Veranderingen in het modesysteem
Het idee voor de tentoonstelling ontstond al in 2013. Het jaar waarin
Glamcult door conceptstore You Are Here was uitgenodigd om invulling te
geven aan Modebelofte tijdens de Dutch Design Week in Eindhoven. Ook voor
deze expositie nam Hanka van der Voet de rol van curator op zich. “We
wilden zoiets graag nog een keer doen, maar dan in Amsterdam. Want de stad
kan wel wat toegankelijke platforms voor jong modetalent gebruiken.” ‘New
Fashion Perspectives’ focust zich op de vraag: wat betekent het om in 2016
‘modeontwerper’ te zijn? “Pers en modehuizen spreken zich er geregeld over
uit dat het systeem overbelast is: er wordt overgeconsumeerd en niet goed
voor de textielarbeiders gezorgd. We zijn gaan kijken of deze thema’s
terugkomen bij recent afgestudeerde modeontwerpers, dit bleek het geval te
zijn. Vervolgens hebben we een aantal thema’s uitgezocht die representatief
zijn voor het type werk van deze jonge avantgarde.” Er zijn in totaal 23
ontwerpers vertegenwoordigd, voornamelijk uit Nederland, maar ook enkele
buitenlandse namen. “De opzet van de tentoonstelling past goed bij
Glamcult”, aldus Rogier Vlaming, oprichter van de onafhankelijke
stijlkrant, die tegenwoordig in het Engels en behalve in Nederland ook in
Engeland, Duitsland, Frankrijk, België en Scandinavië verschijnt. “Wel
hebben we besloten om het er los van te trekken. Daarom hebben we een
stichting opgericht om het project te realiseren, Art For the Millions.”
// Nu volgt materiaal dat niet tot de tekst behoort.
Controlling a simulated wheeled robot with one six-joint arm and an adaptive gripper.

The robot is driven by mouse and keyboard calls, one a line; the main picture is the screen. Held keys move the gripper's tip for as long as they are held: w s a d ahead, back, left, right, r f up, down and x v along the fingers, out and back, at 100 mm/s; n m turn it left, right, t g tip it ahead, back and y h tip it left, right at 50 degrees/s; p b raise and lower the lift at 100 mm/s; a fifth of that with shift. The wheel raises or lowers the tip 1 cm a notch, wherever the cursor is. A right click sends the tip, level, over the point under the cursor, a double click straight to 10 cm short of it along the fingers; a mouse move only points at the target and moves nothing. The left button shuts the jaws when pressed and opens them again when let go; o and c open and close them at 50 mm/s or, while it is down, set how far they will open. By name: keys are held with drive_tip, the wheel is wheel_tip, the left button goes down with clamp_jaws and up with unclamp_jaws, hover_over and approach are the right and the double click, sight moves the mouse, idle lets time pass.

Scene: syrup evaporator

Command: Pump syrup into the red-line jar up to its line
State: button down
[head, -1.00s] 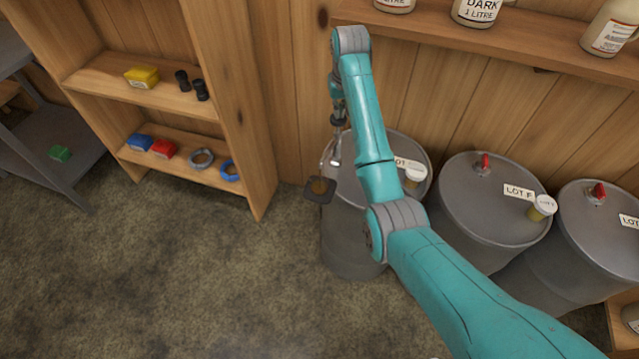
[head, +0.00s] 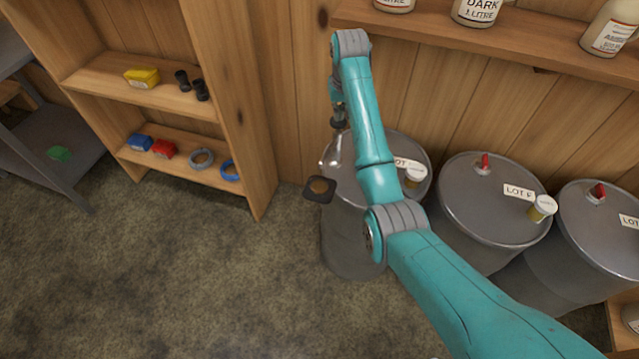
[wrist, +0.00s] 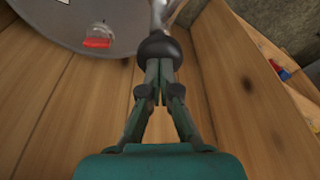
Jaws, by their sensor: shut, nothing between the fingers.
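My gripper (wrist: 159,72) is shut and empty, its fingertips close to or touching the black pump knob (wrist: 160,47); I cannot tell which. In the head view my gripper (head: 337,103) is partly hidden by my arm, over the left drum (head: 350,235). The metal pump (head: 334,152) stands at that drum's left side. Below its spout is a dark square holder (head: 312,197) with a round amber-brown patch (head: 319,186), perhaps the jar from above. The jar's red line and fill level cannot be made out.
Two more drums with red taps, the middle one (head: 468,215) labelled LOT F, stand to the right. A wooden shelf unit (head: 262,180) stands left. A wall shelf (head: 420,27) holds syrup jugs (head: 478,10). The floor in front is clear.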

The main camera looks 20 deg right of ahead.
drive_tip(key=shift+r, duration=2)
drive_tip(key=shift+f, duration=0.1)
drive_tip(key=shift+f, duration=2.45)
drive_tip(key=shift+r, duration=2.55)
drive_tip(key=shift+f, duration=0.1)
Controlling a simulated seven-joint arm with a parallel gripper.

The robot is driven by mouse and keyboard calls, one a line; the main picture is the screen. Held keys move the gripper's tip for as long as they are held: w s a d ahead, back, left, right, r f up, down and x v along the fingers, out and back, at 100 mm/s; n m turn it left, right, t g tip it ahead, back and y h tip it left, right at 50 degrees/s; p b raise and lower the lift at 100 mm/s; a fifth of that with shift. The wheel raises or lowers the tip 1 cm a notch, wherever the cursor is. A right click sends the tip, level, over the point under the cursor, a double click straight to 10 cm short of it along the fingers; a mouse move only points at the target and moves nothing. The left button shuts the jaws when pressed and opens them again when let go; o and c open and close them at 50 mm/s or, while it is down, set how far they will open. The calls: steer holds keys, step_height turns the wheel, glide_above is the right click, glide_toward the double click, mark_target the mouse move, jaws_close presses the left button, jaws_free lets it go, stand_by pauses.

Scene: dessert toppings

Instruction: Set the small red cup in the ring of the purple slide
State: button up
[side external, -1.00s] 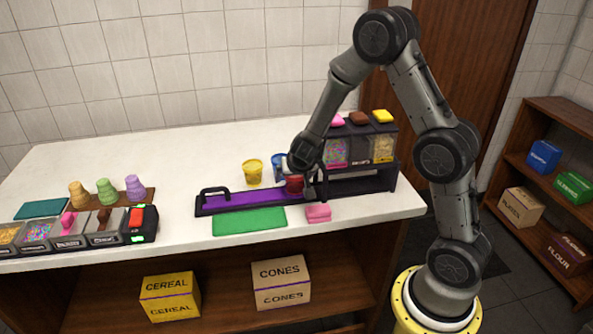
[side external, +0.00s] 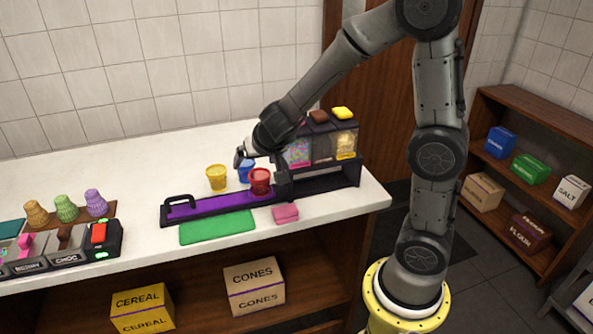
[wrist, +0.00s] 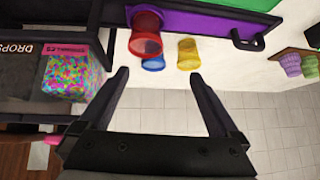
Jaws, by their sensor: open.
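The small red cup (side external: 260,184) stands upright at the right part of the purple slide (side external: 210,208). In the wrist view the red cup (wrist: 146,44) overlaps the end of the purple strip (wrist: 205,22). The ring itself is hidden around the cup's base, so I cannot tell how deep it sits. My gripper (side external: 262,168) is open, behind and above the cup. In the wrist view my gripper (wrist: 160,76) has its fingers apart, with nothing between the tips, and the red cup lies beyond them.
A yellow cup (side external: 216,178) and a partly hidden blue cup (side external: 244,172) stand just behind the slide. A topping dispenser (side external: 334,148) rises at the right. A green mat (side external: 217,227) and a pink block (side external: 285,214) lie in front.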

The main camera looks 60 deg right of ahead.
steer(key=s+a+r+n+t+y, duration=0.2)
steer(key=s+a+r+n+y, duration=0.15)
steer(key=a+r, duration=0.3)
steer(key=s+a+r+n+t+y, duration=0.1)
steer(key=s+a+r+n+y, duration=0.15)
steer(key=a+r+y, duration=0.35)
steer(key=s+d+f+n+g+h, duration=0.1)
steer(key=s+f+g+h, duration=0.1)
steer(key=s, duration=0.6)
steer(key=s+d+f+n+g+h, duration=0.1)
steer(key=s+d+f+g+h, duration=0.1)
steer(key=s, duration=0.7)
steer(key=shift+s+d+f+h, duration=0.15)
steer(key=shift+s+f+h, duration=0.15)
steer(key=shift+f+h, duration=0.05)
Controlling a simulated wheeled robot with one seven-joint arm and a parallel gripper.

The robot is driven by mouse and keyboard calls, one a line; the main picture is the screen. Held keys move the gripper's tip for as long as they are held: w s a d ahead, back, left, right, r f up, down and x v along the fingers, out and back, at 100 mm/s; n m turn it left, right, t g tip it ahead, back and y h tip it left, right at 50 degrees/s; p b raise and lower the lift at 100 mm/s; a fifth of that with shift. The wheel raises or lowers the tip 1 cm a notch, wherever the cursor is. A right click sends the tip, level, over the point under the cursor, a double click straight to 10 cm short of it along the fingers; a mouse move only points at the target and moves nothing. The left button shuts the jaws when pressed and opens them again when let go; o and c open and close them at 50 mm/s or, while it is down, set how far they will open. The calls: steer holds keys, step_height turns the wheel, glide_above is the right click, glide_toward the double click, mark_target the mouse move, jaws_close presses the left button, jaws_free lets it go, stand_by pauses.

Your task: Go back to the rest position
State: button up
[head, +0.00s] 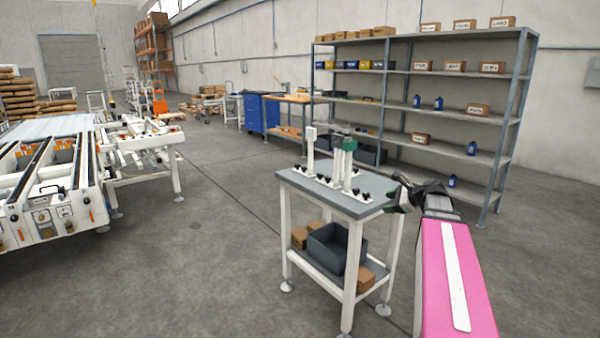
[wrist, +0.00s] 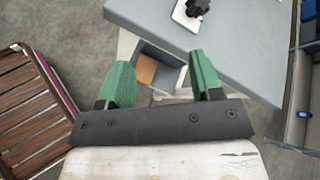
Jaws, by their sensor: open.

Nieuwe technologieën kritisch bekeken
Hanka van der Voet geeft tijdens een rondleiding duiding aan de
verschillende thema’s. Een onderwerp waar veel over gediscussieerd wordt,
is de komst van ‘New Technologies’. De eerste zaal laat zien hoe ontwerpers
deze technologieën toepassen in hun design- en productieproces, maar ook in
de manier van presenteren. Van der Voet: “Neem 3D-printing, dat een aantal
jaren geleden werd gepresenteerd als ‘een nieuwe revolutie’ in de mode.
Maar als je kritisch gaat kijken, kom je erachter dat dit niet is gebeurd.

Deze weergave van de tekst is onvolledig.